• _OBJECTIVE_
Print each line of the listing once more, precisely as given.
============
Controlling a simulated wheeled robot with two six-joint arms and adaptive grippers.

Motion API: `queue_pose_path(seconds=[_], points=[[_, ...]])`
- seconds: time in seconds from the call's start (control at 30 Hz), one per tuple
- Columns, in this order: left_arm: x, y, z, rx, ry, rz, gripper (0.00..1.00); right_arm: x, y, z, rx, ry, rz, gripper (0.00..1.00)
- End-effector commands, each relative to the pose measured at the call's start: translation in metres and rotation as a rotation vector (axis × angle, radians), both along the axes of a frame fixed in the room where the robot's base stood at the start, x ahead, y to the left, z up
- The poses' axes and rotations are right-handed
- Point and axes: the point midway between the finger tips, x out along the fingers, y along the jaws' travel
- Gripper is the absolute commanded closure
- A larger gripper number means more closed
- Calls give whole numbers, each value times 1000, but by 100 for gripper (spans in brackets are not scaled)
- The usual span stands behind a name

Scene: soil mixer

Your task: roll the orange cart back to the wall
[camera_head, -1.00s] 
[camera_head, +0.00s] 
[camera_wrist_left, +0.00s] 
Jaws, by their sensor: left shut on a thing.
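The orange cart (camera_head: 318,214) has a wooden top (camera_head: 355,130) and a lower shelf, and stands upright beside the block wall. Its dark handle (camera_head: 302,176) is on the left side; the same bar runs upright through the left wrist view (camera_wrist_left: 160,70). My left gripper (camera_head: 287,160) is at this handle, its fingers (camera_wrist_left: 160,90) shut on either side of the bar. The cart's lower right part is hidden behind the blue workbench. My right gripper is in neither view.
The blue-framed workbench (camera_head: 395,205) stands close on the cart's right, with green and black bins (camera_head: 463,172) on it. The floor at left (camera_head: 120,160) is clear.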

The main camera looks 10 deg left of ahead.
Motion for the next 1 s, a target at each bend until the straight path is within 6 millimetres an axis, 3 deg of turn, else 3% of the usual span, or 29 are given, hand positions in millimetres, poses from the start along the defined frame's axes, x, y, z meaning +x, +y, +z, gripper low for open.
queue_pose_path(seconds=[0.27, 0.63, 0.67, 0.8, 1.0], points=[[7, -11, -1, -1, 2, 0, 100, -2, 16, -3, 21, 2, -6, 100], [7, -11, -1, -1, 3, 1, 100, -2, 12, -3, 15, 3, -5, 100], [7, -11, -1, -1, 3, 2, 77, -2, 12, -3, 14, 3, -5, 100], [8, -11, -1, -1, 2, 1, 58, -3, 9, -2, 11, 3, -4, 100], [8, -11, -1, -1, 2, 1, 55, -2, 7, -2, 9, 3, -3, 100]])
============
• _EXERCISE RESPONSE_
Controlling a simulated wheeled robot with two six-joint arms and adaptive grippers.

Motion API: `queue_pose_path(seconds=[_], points=[[_, ...]])`
- seconds: time in seconds from the call's start (control at 30 Hz), one per tuple
- Columns, in this order: left_arm: x, y, z, rx, ry, rz, gripper (0.00..1.00); right_arm: x, y, z, rx, ry, rz, gripper (0.00..1.00)
- End-effector commands, each relative to the pose measured at the call's start: translation in metres and rotation as a rotation vector (axis × angle, radians), both along the axes of a frame fixed in the room where the robot's base stood at the start, x ahead, y to the left, z up
- The poses' axes and rotations are right-handed
- Point and axes: the point midway between the finger tips, x out along the fingers, y along the jaws' travel
- Gripper is the absolute commanded closure
- A larger gripper number means more closed
- Calls give whole numbers, each value times 1000, but by 100 for gripper (spans in brackets are not scaled)
- The usual span stands behind a name

Scene: soil mixer

Your task: roll the orange cart back to the wall
[camera_head, -1.00s] 
[camera_head, +0.00s] 
[camera_wrist_left, +0.00s] 
Jaws, by their sensor: left shut on a thing.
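The orange cart (camera_head: 318,214) has a wooden top (camera_head: 355,130) and a lower shelf, and stands upright beside the block wall. Its dark handle (camera_head: 302,176) is on the left side; the same bar runs upright through the left wrist view (camera_wrist_left: 160,70). My left gripper (camera_head: 287,160) is at this handle, its fingers (camera_wrist_left: 160,90) shut on either side of the bar. The cart's lower right part is hidden behind the blue workbench. My right gripper is in neither view.
The blue-framed workbench (camera_head: 395,205) stands close on the cart's right, with green and black bins (camera_head: 463,172) on it. The floor at left (camera_head: 120,160) is clear.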

The main camera looks 10 deg left of ahead.
Motion for the next 1 s, a target at each bend until the straight path is within 6 millimetres an axis, 3 deg of turn, else 3% of the usual span, or 29 are given, hand positions in millimetres, poses from the start along the defined frame's axes, x, y, z meaning +x, +y, +z, gripper low for open.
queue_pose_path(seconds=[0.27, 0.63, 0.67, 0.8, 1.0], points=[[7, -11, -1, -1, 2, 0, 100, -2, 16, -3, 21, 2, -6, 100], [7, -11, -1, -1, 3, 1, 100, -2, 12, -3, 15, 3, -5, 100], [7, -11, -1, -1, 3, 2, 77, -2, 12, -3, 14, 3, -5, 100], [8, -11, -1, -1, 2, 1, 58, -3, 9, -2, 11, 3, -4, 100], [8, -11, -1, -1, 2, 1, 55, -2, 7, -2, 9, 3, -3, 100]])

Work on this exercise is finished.